Which brings me to my last point – Leadership.

I recall a comic strip many years ago.  In the first pane, a supervisor says to the admin assistant, “I bet if you work past quitting time, we could get this report done and sent out this evening.”  In the next pane, the admin assistant replies, “I guess we’ll never know.” In the third pane, she walks out of the office, and the supervisor looks dumbstruck.

IF, therefore, articulates mere possibility.  And I know that here it was done as politeness but again it is unclear.  The supervisor was asking, “Can you stay?  Will you stay?” and thus transferred agency to the admin assistant.  Now, of course, the admin assistant could have said no had she been asked directly but you get the point … “I guess we’ll never know.”

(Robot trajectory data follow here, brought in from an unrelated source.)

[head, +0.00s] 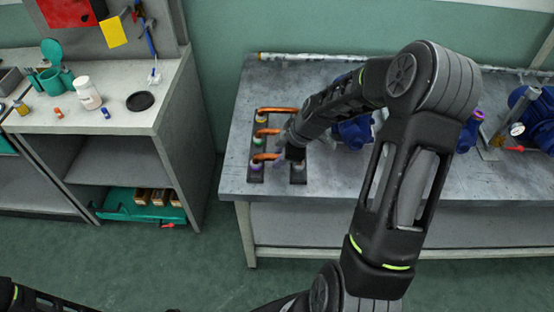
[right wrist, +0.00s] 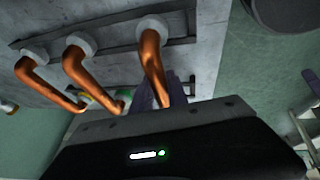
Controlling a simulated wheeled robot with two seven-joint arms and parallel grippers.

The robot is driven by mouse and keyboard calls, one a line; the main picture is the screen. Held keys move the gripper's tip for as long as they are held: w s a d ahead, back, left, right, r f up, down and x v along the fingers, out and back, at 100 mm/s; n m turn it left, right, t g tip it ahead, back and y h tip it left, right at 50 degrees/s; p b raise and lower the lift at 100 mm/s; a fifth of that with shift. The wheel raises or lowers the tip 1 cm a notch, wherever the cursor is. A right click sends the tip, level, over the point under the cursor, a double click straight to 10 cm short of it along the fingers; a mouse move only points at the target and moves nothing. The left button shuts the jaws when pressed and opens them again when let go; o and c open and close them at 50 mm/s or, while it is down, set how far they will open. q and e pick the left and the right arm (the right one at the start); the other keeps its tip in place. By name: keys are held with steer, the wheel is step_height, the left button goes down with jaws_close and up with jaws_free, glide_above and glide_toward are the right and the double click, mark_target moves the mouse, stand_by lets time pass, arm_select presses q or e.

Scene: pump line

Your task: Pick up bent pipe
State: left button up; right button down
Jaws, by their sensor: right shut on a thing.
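Three copper bent pipes stand in a row on dark mounting strips on the grey workbench (head: 340,190). In the head view the far pipe (head: 277,110) and the middle pipe (head: 268,131) are free. My right gripper (head: 284,154) is at the near bent pipe (head: 264,157), shut on it. In the right wrist view this pipe (right wrist: 151,60) runs down to the gripper's fingers (right wrist: 165,92), with its upper end at a pale collar. The fingers' exact contact is partly hidden. My left gripper is out of view; only part of its arm shows at the lower left.
Blue pumps (head: 354,132) stand on the bench behind my right arm, with more at the right. A side bench (head: 110,112) at the left holds a white bottle (head: 88,94) and a black disc (head: 140,101). The bench's front left corner is clear.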

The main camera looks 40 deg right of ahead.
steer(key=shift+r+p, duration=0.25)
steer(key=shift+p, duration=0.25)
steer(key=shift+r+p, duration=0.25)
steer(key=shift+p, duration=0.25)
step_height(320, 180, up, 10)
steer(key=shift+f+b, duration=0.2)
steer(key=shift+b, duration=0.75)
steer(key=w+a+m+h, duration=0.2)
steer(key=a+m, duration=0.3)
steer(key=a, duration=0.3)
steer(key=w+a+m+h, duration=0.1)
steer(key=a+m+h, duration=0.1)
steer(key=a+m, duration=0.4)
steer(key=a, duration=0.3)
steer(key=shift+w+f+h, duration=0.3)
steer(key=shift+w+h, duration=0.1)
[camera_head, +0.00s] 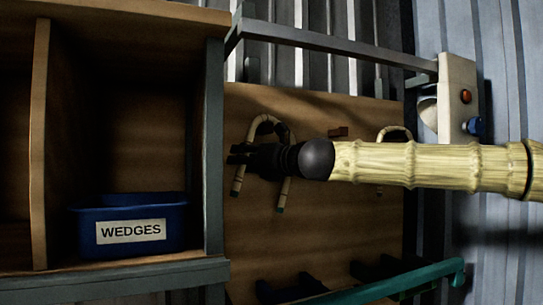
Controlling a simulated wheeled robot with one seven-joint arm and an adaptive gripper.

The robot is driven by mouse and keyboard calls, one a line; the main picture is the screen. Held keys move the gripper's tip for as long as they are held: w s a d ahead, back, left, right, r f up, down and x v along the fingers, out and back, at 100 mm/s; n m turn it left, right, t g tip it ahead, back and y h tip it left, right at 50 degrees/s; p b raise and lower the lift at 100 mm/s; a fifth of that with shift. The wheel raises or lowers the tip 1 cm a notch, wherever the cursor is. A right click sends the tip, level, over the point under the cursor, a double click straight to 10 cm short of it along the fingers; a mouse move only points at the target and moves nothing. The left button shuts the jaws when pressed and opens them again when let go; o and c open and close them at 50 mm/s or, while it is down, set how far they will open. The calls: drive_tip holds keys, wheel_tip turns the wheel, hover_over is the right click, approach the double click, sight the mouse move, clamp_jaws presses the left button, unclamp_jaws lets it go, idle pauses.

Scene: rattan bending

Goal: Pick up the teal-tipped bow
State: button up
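A bent rattan bow (263,119) shows as an arch against the brown wooden board, left of centre. My black gripper (236,156) reaches in from the right and lies across the bow, hiding the middle of both legs. I cannot tell whether it touches the bow or is only in front of it. The fingers are dark and small, so their opening is unclear.
Another bent rattan piece (394,131) shows above my arm, partly hidden. A wooden peg (338,132) is on the board (330,230). At left, a shelf holds a blue WEDGES bin (178,233). A teal bar (405,281) and dark supports are below. A switch box (459,97) is upper right.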

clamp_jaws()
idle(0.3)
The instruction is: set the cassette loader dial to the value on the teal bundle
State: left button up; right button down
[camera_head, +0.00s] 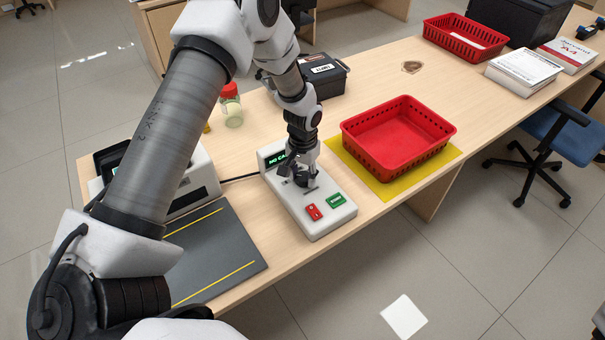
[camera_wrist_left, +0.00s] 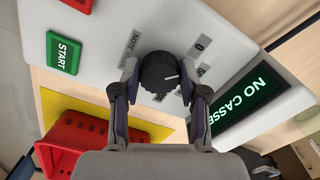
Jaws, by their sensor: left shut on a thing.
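The cassette loader (camera_head: 322,222) is a white box on the counter with a red button, a green START button (camera_wrist_left: 63,53) and a dark screen (camera_wrist_left: 252,100) with green letters, "NO CASSE…" in the wrist view. Its black round dial (camera_wrist_left: 157,70) has a white pointer line aimed to the right of the wrist picture. A "0" label (camera_wrist_left: 200,43) shows beside it; other labels are partly covered by my finger. My left gripper (camera_wrist_left: 158,80) is shut on the dial, one finger on each side; in the head view it (camera_head: 302,180) hides the dial. I see no teal bundle. My right gripper is out of view.
A red basket (camera_head: 390,165) on a yellow mat (camera_head: 372,185) stands right of the loader. A dark mat with yellow lines (camera_head: 222,252) and a whitish machine (camera_head: 203,178) are to the left. A jar (camera_head: 231,110) and a black box (camera_head: 325,78) stand behind.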

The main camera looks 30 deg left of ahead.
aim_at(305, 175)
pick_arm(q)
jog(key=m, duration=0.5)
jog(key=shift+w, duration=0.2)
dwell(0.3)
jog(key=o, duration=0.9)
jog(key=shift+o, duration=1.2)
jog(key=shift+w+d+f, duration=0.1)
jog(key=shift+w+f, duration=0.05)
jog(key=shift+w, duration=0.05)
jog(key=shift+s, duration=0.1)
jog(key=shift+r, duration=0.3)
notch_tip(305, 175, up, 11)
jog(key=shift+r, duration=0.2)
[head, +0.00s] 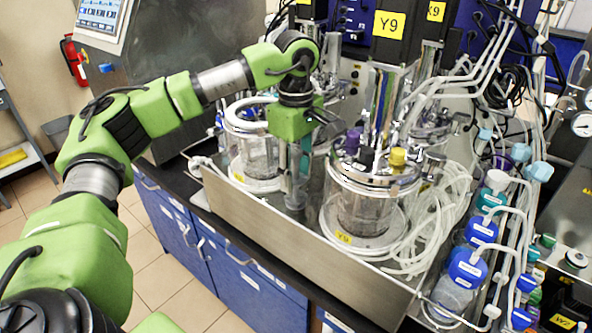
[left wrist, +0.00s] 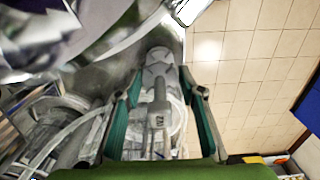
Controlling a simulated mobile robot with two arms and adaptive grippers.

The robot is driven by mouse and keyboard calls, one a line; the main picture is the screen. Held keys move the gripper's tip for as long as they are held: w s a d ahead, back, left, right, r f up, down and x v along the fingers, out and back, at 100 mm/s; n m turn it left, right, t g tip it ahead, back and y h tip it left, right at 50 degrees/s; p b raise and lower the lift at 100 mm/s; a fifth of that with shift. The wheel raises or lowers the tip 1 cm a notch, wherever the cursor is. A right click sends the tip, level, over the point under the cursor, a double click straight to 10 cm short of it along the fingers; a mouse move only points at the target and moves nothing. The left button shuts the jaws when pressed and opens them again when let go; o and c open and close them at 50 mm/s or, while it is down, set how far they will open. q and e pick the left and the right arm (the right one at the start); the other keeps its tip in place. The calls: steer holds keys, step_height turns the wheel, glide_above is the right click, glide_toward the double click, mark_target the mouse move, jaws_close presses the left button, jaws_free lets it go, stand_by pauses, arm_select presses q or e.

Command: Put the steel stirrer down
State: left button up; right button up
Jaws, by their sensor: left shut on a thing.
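My left gripper (head: 298,160) reaches down from above between the two glass bioreactor vessels, over the steel tray. In the left wrist view its teal fingers (left wrist: 160,110) are on either side of the steel stirrer (left wrist: 158,88), a grey shaft with a wider round end. The gripper is shut on it. In the head view the stirrer (head: 295,193) hangs roughly upright below the fingers, its low end close to the tray floor. I cannot tell whether it touches the floor. My right gripper is in neither view.
A left vessel (head: 252,160) and a front vessel (head: 362,205) stand close on both sides. The steel tray (head: 310,262) has a raised front wall. Coiled clear tubes (head: 440,215) fill its right side. Blue-capped bottles (head: 467,268) stand farther right.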

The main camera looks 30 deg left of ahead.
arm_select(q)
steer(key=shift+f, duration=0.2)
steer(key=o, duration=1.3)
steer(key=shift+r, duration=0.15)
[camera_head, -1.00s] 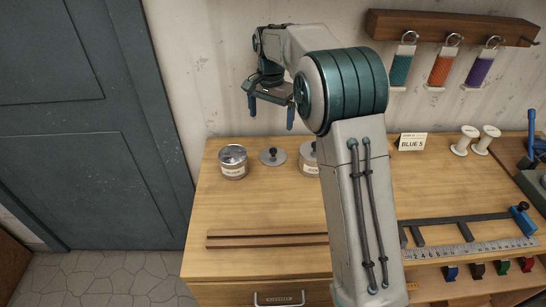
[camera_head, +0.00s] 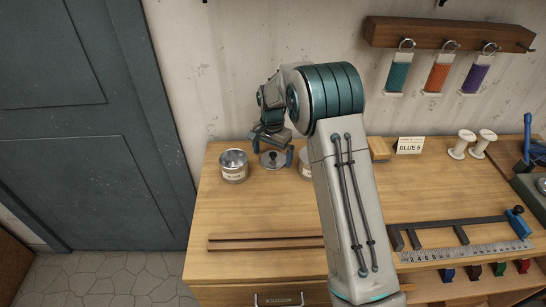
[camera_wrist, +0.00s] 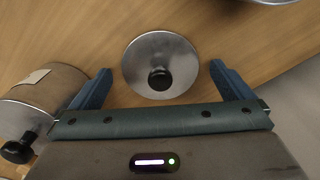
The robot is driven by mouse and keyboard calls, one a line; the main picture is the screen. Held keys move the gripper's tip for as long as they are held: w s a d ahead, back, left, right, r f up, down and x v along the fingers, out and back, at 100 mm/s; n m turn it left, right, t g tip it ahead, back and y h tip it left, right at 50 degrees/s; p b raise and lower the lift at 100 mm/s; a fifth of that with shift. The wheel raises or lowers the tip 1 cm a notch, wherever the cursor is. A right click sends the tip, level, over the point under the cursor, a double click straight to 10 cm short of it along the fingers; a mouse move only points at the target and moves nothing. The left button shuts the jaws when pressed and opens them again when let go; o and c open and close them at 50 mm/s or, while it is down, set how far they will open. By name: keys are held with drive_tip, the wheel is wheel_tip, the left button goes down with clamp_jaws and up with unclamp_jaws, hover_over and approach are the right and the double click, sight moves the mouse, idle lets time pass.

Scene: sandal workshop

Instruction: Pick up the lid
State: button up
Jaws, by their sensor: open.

Leadership, then, is not based on IF.  Leadership is not based on maybe.  Leadership is based on clarity not contingency.

Action and agency do not depend on IF.  They depend on when and how.  Leadership exists in the present, not sometime in the possible/probable, even doubtful future.

Admittedly, I have a personal tendency to obsess over eventualities and multiple possible outcomes … and see it at times as smart planning.  But the contemplation of the IF and WHAT IF and the IF ONLY takes time from me, a precious commodity that is not infinite …

Right now, at this stage in your lives, IF might seem a comfortable go to but really, it will slow you down…and cause you perhaps to look back too often.

So, my advice to you tonight is to check your IF at the door.  Substitute WHEN instead, as you set your life goals and pursue them.  Dream, yes, but despair, not.  Articulate your ethics and then act in accordance with them, and finally, determine what you want to accomplish and share that with others, defining your leadership by realization, not speculation…

Do this, and indeed, you’ll be rich.